**Task objective:**
Output exactly the lines that run from the line containing "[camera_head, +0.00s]" through the line containing "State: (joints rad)", with both ends included.

+++ Supplied information +++

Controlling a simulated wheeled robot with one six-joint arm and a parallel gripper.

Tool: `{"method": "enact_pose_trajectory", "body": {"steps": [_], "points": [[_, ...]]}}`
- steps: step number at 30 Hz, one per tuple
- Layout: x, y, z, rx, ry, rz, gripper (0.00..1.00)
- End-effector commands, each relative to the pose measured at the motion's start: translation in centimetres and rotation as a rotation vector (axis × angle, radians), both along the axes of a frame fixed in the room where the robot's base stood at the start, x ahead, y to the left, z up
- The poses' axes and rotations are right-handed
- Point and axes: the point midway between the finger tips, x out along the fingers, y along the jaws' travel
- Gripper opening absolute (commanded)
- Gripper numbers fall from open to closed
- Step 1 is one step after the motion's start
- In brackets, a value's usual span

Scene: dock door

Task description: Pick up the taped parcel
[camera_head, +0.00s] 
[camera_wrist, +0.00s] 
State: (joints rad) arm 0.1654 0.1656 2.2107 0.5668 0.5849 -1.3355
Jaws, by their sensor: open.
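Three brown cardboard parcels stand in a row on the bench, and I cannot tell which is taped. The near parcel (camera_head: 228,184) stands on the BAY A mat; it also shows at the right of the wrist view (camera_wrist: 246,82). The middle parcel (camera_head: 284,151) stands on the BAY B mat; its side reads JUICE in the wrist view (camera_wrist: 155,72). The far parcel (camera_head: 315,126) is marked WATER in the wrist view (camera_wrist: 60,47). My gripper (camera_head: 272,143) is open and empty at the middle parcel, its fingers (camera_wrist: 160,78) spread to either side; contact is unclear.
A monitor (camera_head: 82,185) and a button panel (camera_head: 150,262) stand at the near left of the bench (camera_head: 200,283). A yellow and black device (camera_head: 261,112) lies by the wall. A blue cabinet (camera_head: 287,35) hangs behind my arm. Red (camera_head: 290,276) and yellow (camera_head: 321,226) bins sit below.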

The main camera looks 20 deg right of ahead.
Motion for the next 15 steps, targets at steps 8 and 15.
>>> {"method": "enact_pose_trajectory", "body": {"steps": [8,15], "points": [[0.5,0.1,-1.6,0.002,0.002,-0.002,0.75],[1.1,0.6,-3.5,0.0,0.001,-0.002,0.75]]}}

+++

**Task result:**
[camera_head, +0.00s] 
[camera_wrist, +0.00s] 
State: (joints rad) arm 0.1654 0.1656 2.2107 0.5668 0.5849 -1.3355

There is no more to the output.